# Exercise goal
Copy out all of the data below with no alterations.

# Information shown
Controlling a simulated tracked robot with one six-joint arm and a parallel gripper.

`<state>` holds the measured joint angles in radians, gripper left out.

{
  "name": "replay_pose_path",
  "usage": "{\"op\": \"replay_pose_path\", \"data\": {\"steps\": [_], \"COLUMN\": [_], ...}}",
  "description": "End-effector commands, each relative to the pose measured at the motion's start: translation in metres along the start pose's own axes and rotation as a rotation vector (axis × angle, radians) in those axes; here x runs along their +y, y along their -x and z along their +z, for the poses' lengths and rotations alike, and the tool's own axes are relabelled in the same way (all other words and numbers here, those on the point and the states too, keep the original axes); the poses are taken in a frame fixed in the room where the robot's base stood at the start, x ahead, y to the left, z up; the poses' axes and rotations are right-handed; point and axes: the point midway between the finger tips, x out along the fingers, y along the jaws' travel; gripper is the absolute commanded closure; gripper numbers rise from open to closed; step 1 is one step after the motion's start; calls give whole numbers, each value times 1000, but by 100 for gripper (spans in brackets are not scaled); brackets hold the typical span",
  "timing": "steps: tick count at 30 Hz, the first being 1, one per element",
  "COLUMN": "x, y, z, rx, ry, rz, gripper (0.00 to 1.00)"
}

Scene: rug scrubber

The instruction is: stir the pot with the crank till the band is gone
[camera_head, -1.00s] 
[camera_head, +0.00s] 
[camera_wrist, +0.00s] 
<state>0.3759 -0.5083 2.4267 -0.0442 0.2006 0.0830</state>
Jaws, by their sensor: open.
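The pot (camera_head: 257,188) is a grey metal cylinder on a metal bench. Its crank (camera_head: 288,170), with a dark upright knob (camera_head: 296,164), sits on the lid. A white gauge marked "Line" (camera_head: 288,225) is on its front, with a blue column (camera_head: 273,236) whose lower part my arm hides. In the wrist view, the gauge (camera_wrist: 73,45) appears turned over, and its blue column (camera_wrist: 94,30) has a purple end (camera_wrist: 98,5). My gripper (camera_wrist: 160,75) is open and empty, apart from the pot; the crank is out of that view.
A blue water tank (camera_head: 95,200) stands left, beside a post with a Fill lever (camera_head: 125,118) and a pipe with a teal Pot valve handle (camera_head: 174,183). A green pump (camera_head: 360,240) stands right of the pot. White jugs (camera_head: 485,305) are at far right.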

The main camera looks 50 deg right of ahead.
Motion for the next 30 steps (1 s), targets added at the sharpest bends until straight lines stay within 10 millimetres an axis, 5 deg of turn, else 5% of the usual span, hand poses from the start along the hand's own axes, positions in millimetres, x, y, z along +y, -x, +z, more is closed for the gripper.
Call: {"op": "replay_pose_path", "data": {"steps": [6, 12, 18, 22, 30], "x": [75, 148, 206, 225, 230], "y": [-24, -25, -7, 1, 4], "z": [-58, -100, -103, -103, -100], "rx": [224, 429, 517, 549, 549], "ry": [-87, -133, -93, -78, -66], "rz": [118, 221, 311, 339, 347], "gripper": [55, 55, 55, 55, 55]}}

# Solution
Controlling a simulated tracked robot with one six-joint arm and a parallel gripper.

`<state>` holds the measured joint angles in radians, gripper left out.

{
  "name": "replay_pose_path",
  "usage": "{\"op\": \"replay_pose_path\", \"data\": {\"steps\": [_], \"COLUMN\": [_], ...}}",
  "description": "End-effector commands, each relative to the pose measured at the motion's start: translation in metres along the start pose's own axes and rotation as a rotation vector (axis × angle, radians) in those axes; here x runs along their +y, y along their -x and z along their +z, for the poses' lengths and rotations alike, and the tool's own axes are relabelled in the same way (all other words and numbers here, those on the point and the states too, keep the original axes); the poses are taken in a frame fixed in the room where the robot's base stood at the start, x ahead, y to the left, z up; the poses' axes and rotations are right-handed; point and axes: the point midway between the finger tips, x out along the fingers, y along the jaws' travel; gripper is the absolute commanded closure; gripper numbers rise from open to closed; step 1 is one step after the motion's start; calls give whole numbers, each value times 1000, but by 100 for gripper (spans in brackets are not scaled); brackets hold the typical span",
  "timing": "steps: tick count at 30 Hz, the first being 1, one per element",
  "COLUMN": "x, y, z, rx, ry, rz, gripper (0.00 to 1.00)"
}

Scene: rug scrubber

The instruction is: stir the pot with the crank till the band is gone
[camera_head, -1.00s] 
[camera_head, +0.00s] 
[camera_wrist, +0.00s] 
<state>0.3759 -0.5083 2.4267 -0.0442 0.2006 0.0830</state>
Jaws, by their sensor: open.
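The pot (camera_head: 257,188) is a grey metal cylinder on a metal bench. Its crank (camera_head: 288,170), with a dark upright knob (camera_head: 296,164), sits on the lid. A white gauge marked "Line" (camera_head: 288,225) is on its front, with a blue column (camera_head: 273,236) whose lower part my arm hides. In the wrist view, the gauge (camera_wrist: 73,45) appears turned over, and its blue column (camera_wrist: 94,30) has a purple end (camera_wrist: 98,5). My gripper (camera_wrist: 160,75) is open and empty, apart from the pot; the crank is out of that view.
A blue water tank (camera_head: 95,200) stands left, beside a post with a Fill lever (camera_head: 125,118) and a pipe with a teal Pot valve handle (camera_head: 174,183). A green pump (camera_head: 360,240) stands right of the pot. White jugs (camera_head: 485,305) are at far right.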

The main camera looks 50 deg right of ahead.
Motion for the next 30 steps (1 s), targets added at the sharpest bends until straight lines stay within 10 millimetres an axis, 5 deg of turn, else 5% of the usual span, hand poses from the start along the hand's own axes, positions in millimetres, x, y, z along +y, -x, +z, more is closed for the gripper.
Call: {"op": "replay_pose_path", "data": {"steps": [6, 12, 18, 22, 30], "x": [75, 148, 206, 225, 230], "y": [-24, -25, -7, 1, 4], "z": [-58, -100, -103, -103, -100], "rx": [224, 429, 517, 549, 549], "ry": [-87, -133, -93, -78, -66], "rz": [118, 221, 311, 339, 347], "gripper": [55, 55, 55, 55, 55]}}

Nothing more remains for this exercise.